But instead of telling the truth, to control the nightmare Nick connives in lying about it. At the inquest, Myrtle's sister Catherine “looked at the coroner with determined eyes under that corrected brow of hers and swore that her sister had never seen Gatsby, that her sister was completely happy with her husband, that her sister had been into no mischief whatever. She convinced herself of it and cried into her handkerchief as if the very suggestion was more than she could endure.” Nick declares that Catherine “showed
a surprising amount of character” in lying to the coroner—one of the moments that makes readers doubt Nick's pious claims of honesty. But Nick is adhering to the patrician code that says aristocrats are above the law and must keep out of newspapers at all costs. And so “Wilson was reduced to a man ‘deranged by grief' in order that the case might remain in its simplest form.” If Daisy and Tom looked like they were conspiring after Myrtle's death, Nick colludes with that conspiracy, withholding evidence to keep the story from becoming a scandal. Given that Daisy is his second cousin, some might think that Nick chose to protect the honor of his family in covering up a double murder.

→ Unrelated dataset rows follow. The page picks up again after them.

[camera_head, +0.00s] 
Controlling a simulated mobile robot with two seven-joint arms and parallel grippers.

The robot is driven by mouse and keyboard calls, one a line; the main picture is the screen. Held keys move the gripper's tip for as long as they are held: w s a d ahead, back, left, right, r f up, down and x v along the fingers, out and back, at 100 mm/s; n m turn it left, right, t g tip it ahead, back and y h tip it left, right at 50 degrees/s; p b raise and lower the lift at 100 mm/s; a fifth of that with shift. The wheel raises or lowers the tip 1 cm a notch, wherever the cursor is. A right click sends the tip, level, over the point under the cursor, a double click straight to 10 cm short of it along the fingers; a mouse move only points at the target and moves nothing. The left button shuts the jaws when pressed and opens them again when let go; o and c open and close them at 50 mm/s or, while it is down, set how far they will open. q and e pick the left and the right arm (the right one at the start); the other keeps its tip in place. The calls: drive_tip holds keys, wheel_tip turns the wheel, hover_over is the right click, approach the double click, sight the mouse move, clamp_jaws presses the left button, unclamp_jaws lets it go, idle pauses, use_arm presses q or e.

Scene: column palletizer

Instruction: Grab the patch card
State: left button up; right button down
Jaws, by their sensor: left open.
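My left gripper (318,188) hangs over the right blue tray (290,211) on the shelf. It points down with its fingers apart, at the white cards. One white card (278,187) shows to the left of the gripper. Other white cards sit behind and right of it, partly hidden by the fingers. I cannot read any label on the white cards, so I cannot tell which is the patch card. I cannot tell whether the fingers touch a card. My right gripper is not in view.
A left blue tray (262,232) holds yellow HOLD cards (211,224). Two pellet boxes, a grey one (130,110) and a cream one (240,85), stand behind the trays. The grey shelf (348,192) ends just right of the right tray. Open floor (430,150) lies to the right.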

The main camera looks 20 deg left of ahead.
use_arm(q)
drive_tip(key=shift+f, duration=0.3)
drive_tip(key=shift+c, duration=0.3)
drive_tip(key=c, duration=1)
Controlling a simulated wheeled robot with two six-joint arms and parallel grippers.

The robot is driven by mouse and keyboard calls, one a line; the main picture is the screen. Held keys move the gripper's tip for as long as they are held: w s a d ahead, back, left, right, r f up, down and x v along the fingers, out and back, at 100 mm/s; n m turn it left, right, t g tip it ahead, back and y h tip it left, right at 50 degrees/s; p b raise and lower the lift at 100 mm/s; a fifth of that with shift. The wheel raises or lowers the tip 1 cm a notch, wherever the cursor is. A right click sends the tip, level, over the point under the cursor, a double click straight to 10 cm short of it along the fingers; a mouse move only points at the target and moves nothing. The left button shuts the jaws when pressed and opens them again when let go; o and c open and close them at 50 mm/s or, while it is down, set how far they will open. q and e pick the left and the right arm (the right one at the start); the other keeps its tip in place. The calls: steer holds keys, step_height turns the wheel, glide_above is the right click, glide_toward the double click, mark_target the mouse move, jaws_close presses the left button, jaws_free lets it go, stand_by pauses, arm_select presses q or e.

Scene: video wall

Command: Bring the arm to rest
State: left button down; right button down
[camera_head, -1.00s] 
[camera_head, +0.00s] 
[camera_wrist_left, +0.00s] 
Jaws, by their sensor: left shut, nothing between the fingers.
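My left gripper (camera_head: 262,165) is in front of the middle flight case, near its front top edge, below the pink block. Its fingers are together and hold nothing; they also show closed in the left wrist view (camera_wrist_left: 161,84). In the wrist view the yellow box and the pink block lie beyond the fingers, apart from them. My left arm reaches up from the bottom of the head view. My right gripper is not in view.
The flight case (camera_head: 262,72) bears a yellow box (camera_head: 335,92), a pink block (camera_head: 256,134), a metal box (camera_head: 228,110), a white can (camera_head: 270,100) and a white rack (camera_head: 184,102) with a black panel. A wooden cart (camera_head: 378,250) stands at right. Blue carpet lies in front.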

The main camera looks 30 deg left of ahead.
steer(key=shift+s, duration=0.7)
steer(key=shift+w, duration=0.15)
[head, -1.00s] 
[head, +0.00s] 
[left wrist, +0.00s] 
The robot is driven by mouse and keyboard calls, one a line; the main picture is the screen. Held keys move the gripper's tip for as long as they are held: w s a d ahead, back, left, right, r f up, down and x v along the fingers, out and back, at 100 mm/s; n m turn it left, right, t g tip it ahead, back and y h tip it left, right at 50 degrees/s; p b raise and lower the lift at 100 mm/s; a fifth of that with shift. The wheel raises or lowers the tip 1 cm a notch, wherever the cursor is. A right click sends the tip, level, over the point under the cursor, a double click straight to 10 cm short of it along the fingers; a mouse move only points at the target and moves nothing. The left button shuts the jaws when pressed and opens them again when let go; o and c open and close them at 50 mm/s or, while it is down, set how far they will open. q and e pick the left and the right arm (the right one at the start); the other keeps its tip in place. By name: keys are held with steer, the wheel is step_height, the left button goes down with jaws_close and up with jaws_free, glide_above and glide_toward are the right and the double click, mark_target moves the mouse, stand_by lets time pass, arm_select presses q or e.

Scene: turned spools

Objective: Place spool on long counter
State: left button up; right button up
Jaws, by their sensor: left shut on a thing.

When Nick returns to West Egg he tries to locate Gatsby's family to inform them of his death, but the only antecedent he can find is “the picture of Dan Cody, a token of forgotten violence staring down from the wall.” Gatsby's father has seen the story in the newspapers, however, and soon Henry C. Gatz arrives at the house, bringing with him other forgotten tokens of pioneer violence, including a ragged old copy of
Hopalong Cassidy
that Gatsby had loved when he was a boy.

In the back of the book, the importance of time culminates: on the last flyleaf of the Western is printed the word “Schedule,” and the date “September 12th, 1906.” And underneath:

Rise from bed.....6:00
A.M.

Dumbbell exercise and wall-scaling.....6:15–6:30 "

Study electricity, etc.....7:15–8:15 "

Work.....8:30–4:30
P.M.

Baseball and sports.....4:30–5:00 "

Practice elocution, poise and how to attain it.....5:00–6:00 "

Study needed inventions.....7:00–9:00 "

GENERAL RESOLVES

No wasting time at Shafters or [a name, indecipherable]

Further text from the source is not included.